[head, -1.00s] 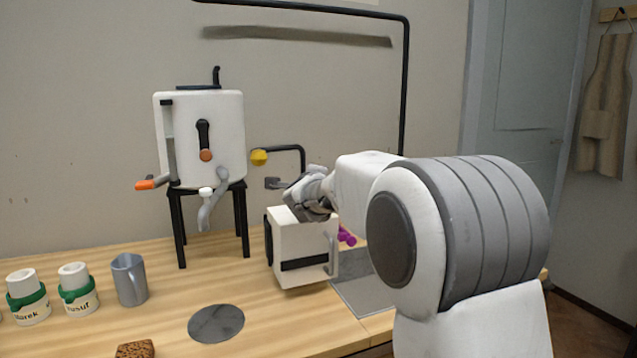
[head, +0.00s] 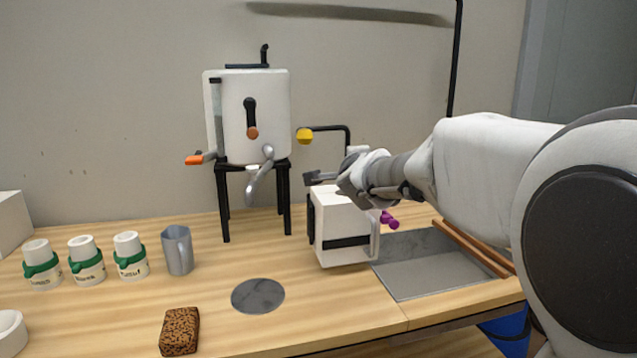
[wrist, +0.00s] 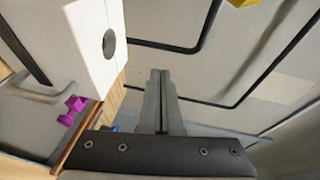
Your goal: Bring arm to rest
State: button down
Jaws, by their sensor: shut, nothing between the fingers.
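My gripper (head: 318,178) is at the end of my arm, which reaches in from the right in the head view. It is up in the air by the top of the white box with a black band (head: 343,240), near the wall. In the wrist view my gripper's two fingers (wrist: 159,76) are pressed together with nothing between them. The white box (wrist: 92,38) stands to their left there, apart from them.
A white tank (head: 255,115) stands on a black stand. Cups with green bands (head: 87,262), a grey jug (head: 177,250), a brown sponge (head: 180,331) and a grey disc (head: 258,296) are on the table. A purple knob (head: 389,219) is beside the sink (head: 430,263). A pipe runs along the wall.

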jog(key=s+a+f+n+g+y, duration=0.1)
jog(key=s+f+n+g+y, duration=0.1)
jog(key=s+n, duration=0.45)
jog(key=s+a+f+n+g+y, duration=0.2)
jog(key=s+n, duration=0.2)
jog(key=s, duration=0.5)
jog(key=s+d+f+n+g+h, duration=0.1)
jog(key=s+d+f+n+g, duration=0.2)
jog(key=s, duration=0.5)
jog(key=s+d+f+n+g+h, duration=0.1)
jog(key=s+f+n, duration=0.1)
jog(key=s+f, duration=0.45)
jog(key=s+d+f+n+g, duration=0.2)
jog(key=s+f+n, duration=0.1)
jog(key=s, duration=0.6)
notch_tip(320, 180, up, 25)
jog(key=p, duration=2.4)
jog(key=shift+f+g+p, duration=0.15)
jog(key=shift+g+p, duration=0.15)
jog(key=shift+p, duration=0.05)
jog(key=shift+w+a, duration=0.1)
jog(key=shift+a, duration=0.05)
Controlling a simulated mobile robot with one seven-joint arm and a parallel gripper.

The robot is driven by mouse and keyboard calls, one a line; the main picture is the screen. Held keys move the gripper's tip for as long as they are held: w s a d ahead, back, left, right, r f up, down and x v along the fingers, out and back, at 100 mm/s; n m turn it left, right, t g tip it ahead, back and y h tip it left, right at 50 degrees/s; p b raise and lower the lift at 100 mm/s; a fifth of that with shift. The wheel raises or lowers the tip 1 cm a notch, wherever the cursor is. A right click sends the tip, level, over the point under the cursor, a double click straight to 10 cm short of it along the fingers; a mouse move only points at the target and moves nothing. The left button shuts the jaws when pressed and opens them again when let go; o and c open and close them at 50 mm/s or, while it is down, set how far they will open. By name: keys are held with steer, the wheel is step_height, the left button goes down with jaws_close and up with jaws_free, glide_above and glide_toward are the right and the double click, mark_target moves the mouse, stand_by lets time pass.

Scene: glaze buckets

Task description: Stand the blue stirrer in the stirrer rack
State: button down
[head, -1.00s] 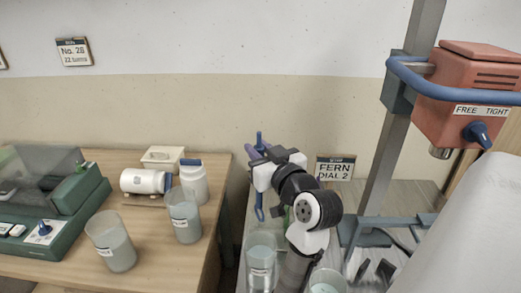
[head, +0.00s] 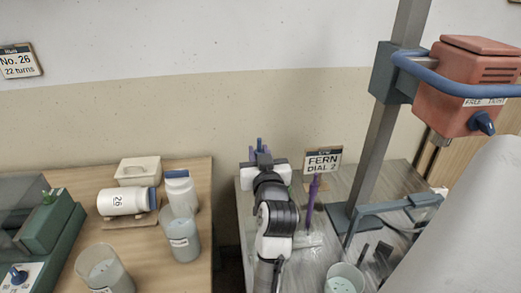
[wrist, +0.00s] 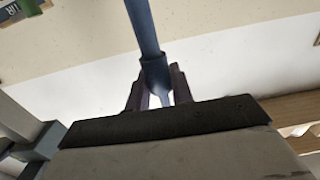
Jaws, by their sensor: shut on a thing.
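My gripper (head: 259,155) is raised over the left part of the grey bench, seen from behind in the head view. It is shut on the blue stirrer (head: 259,142), whose top shows just above the fingers. In the wrist view the stirrer's blue shaft (wrist: 143,25) runs up between the dark fingers of my gripper (wrist: 157,85). Its lower part is hidden behind my arm in the head view. A purple stirrer (head: 312,192) stands upright to the right. A pale piece (head: 308,240) is at its foot; I cannot tell whether this is the stirrer rack.
A sign reading FERN DIAL 2 (head: 322,160) is behind the purple stirrer. A red mixer (head: 465,85) on a grey post (head: 378,150) is at right, with a bucket (head: 343,279) in front. The wooden table (head: 145,235) at left holds jars and buckets. A gap separates the two surfaces.

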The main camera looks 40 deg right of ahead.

····················

What you have to do.
All of the entries above should be duplicated exactly, except for the pictures.

In response.
[head, -1.00s] 
[head, +0.00s] 
[wrist, +0.00s] 
Your goal: Bring arm to rest
State: button down
Jaws, by their sensor: shut, nothing between the fingers.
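My gripper (head: 318,178) is at the end of my arm, which reaches in from the right in the head view. It is up in the air by the top of the white box with a black band (head: 343,240), near the wall. In the wrist view my gripper's two fingers (wrist: 159,76) are pressed together with nothing between them. The white box (wrist: 92,38) stands to their left there, apart from them.
A white tank (head: 255,115) stands on a black stand. Cups with green bands (head: 87,262), a grey jug (head: 177,250), a brown sponge (head: 180,331) and a grey disc (head: 258,296) are on the table. A purple knob (head: 389,219) is beside the sink (head: 430,263). A pipe runs along the wall.

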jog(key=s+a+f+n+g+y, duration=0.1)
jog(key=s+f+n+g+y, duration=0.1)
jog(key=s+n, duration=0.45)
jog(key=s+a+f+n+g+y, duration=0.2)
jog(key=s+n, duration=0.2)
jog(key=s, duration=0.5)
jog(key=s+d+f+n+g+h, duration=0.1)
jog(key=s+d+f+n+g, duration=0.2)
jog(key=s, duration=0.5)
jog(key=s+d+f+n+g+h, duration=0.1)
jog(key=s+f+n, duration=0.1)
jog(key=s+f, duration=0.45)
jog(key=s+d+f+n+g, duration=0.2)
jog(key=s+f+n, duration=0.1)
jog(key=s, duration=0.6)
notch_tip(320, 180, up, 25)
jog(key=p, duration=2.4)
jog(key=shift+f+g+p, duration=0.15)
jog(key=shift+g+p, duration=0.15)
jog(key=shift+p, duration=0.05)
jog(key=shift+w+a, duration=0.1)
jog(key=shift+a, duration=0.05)
Controlling a simulated mobile robot with one seven-joint arm and a parallel gripper.

The robot is driven by mouse and keyboard calls, one a line; the main picture is the screen. Held keys move the gripper's tip for as long as they are held: w s a d ahead, back, left, right, r f up, down and x v along the fingers, out and back, at 100 mm/s; n m turn it left, right, t g tip it ahead, back and y h tip it left, right at 50 degrees/s; p b raise and lower the lift at 100 mm/s; a fifth of that with shift. The wheel raises or lowers the tip 1 cm a notch, wherever the cursor is. A right click sends the tip, level, over the point under the cursor, a double click straight to 10 cm short of it along the fingers; a mouse move only points at the target and moves nothing. The left button shuts the jaws when pressed and opens them again when let go; o and c open and close them at 50 mm/s or, while it is down, set how far they will open. By name: keys are held with steer, the wheel is step_height, the left button goes down with jaws_close and up with jaws_free, glide_above and glide_toward are the right and the double click, mark_target moves the mouse, stand_by lets time pass.

Scene: glaze buckets

Task description: Stand the blue stirrer in the stirrer rack
State: button down
[head, -1.00s] 
[head, +0.00s] 
[wrist, +0.00s] 
Jaws, by their sensor: shut on a thing.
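My gripper (head: 259,155) is raised over the left part of the grey bench, seen from behind in the head view. It is shut on the blue stirrer (head: 259,142), whose top shows just above the fingers. In the wrist view the stirrer's blue shaft (wrist: 143,25) runs up between the dark fingers of my gripper (wrist: 157,85). Its lower part is hidden behind my arm in the head view. A purple stirrer (head: 312,192) stands upright to the right. A pale piece (head: 308,240) is at its foot; I cannot tell whether this is the stirrer rack.
A sign reading FERN DIAL 2 (head: 322,160) is behind the purple stirrer. A red mixer (head: 465,85) on a grey post (head: 378,150) is at right, with a bucket (head: 343,279) in front. The wooden table (head: 145,235) at left holds jars and buckets. A gap separates the two surfaces.

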The main camera looks 40 deg right of ahead.

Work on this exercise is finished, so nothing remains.